ダルマーニュ旅団はギウ旅団とデスピノイ師団の2将軍の部隊の連絡戦の確保のためにパイトーネ(Paitone)へ向かって進軍した。
ロナートにいるフランス軍中央のマッセナはピジョン旅団をロナートに残してポンテ・サン・マルコに移動し、状況に応じてカスダノウィッチ師団もしくはヴルムサーを攻撃することになっていた。
ボナパルトもポンテ・サン・マルコに移動し指揮を執った。
これは2正面作戦だった。本来、戦力を集中させてカスダノウィッチ師団を攻撃すべきところ、ヴァレッテ旅団の後退によりヴルムサーの前衛であるリプタイ旅団約4,000人がカスティリオーネにまで迫ってきていたため、リプタイ旅団とその後ろに控えていて急行してくるであろうヴルムサー本体のために11,000人という多くの戦力を割かなければならなかったのである。
◎ロナートの戦いにおけるナポレオンの計画
そしてこの作戦は、多数の兵を有するマッセナ師団(ピジョン旅団、ヴィクトール旅団、ランポン旅団、ロルセ(Lorcet)旅団など)が最初の攻撃の時点で受け身となっており、カスダノウィッチ師団もしくはヴルムサー本体に前線の部隊がやられそうになったら出撃するという非常に中途半端な作戦だった。
しかし、ヴルムサー本体を食い止めなければならないオージュロー師団の負担を考えると致し方ない措置だった。
そのためデスピノイ師団、ダルマーニュ旅団、ギウ旅団で約15,000人を擁するカスダノウィッチ師団を攻撃せざるを得なかった。

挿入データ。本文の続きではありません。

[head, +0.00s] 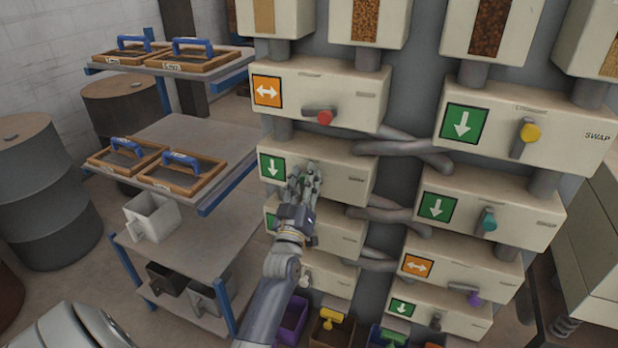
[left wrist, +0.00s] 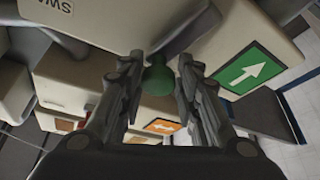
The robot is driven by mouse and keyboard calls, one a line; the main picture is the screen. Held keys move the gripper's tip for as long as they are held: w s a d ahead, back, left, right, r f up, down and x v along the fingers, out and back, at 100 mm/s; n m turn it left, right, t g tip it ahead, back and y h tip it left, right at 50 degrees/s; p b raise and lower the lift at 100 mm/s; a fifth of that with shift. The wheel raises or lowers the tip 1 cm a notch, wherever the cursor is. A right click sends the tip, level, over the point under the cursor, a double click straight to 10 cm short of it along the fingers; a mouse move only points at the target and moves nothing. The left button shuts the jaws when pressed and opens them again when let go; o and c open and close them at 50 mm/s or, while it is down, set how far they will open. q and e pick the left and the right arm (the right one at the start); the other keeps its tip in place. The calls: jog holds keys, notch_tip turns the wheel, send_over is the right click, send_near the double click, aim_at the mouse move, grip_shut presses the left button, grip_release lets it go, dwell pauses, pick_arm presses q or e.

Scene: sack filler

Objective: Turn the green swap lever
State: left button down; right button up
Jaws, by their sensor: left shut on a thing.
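My left gripper (head: 303,178) reaches up to the front of a cream swap box (head: 345,182) in the left column, second row from the top of the signed boxes. In the left wrist view the round green lever knob (left wrist: 158,79) sits between the two fingers of my left gripper (left wrist: 159,75), which is shut on it. In the head view the fingers hide most of the lever. The box's sign (head: 272,167) is green with a white arrow pointing down. My right gripper is not in view.
Other boxes carry a red lever (head: 325,117), a yellow lever (head: 530,132), a teal lever (head: 487,222) and a purple lever (head: 474,298). Grey pipes (head: 404,150) link the columns. A shelf rack (head: 198,147) with sieves stands left, beside a barrel (head: 42,195).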

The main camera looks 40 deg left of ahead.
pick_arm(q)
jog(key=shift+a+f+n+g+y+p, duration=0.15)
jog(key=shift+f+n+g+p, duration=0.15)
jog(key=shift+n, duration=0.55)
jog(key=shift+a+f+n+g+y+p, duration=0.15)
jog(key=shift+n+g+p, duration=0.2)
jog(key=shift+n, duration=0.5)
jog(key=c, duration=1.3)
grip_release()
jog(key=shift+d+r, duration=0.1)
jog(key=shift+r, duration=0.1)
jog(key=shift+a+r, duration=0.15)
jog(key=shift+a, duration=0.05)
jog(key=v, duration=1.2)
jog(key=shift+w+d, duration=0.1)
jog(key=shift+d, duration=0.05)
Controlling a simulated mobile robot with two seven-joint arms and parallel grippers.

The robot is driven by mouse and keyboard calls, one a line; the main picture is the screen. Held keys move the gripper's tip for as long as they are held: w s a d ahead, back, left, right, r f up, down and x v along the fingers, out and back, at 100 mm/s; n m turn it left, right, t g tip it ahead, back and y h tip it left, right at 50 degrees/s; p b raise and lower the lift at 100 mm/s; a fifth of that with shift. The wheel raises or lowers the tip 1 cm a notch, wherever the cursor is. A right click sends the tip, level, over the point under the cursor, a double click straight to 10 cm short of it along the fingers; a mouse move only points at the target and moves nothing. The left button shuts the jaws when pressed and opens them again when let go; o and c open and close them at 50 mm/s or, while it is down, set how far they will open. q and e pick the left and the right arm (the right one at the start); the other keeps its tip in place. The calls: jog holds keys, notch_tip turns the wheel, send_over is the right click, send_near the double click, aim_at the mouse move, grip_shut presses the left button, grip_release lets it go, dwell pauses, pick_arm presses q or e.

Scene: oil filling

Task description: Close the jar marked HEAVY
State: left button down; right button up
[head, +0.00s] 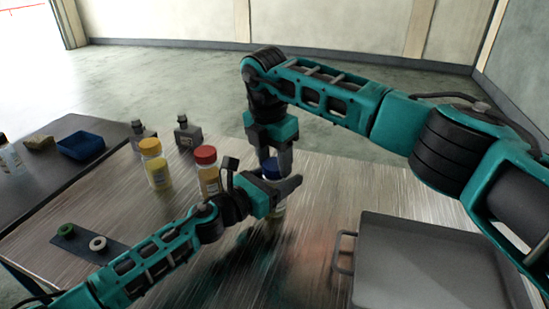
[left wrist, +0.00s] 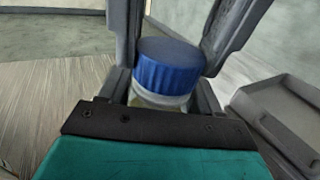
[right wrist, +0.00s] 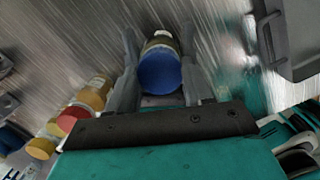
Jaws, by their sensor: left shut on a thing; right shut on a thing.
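A jar with a blue lid (head: 271,168) stands upright on the table, partly hidden by both grippers; no marking on it is readable. My left gripper (head: 283,190) reaches in from the left and is shut on the jar's body. The left wrist view shows the blue lid (left wrist: 168,66) seated on the clear jar neck (left wrist: 160,98); I cannot tell how tight it is. My right gripper (head: 270,160) comes down from above and is shut on the blue lid, which also shows between its fingers in the right wrist view (right wrist: 159,71).
A red-lidded jar (head: 206,156) and a yellow-lidded jar (head: 151,147) stand left of the blue-lidded one. A grey tray (head: 430,265) with a handle lies at the right. Dark bottles (head: 188,135), a blue bin (head: 80,145) and rings on a dark strip (head: 97,243) are farther left.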

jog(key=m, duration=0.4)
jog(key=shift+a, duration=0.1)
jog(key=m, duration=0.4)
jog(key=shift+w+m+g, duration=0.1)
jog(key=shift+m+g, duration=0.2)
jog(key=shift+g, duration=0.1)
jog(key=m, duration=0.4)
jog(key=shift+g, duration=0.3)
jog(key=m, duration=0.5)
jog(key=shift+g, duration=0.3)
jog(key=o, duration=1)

これらの計画はフランス軍が期待するような成功を保障しているわけでは無かった。
もしカスダノウィッチ師団がデスピノイ、ダルマーニュ、ギウを打ち破り、ヴルムサー本体が急進しオージュロー師団を撃破して来た場合、完全に挟撃されてしまうのである。
ロナートの戦いにおけるカスダノウィッチの計画
ヴルムサーから「8月2日にミンチョ川を渡る」旨の書簡を受け取ったカスダノウィッチは、8月3日の朝にロナートを占領し、ヴルムサーと連絡をつなぐことを計画していた。
ヴルムサーと連絡をつなぐためにはレッツァートからデセンツァーノ周辺にいるフランス軍を排除する必要があった。
カスダノウィッチはレッツァートからデセンツァーノ周辺のフランス軍を攻撃しヴルムサー本体との連絡を確立する計画を立案した。
サローにいるオクスカイ旅団が8月2日の夜に先行して出発しロナートを奪い、3日にガヴァルドにいるオット旅団がレッツァート方面を勢力下に置く。ロイス旅団はサローに移動し、スポーク旅団、クレナウ旅団はガヴァルドを保持する。
◎ロナートの戦いにおけるカスダノウィッチの計画
オット旅団はポンテ・サン・マルコにいるフランス軍本体の後方を突き、ロナートを占領するはずのオクスカイ旅団と協力してポンテ・サン・マルコから退却させることを企図していたと考えられる。
しかし、5個旅団を保有していながらこの攻撃計画に3個旅団しか投入していないことを考えると、分断されたカスダノウィッチの保身を考えた計画だったのだろう。
奇しくもナポレオンとカスダノウィッチは本体を温存し、両翼で敵両翼の位置を占領し、その後両翼は敵本体の位置で合流するという作戦を立案し、それをほぼ同時に行ったのである。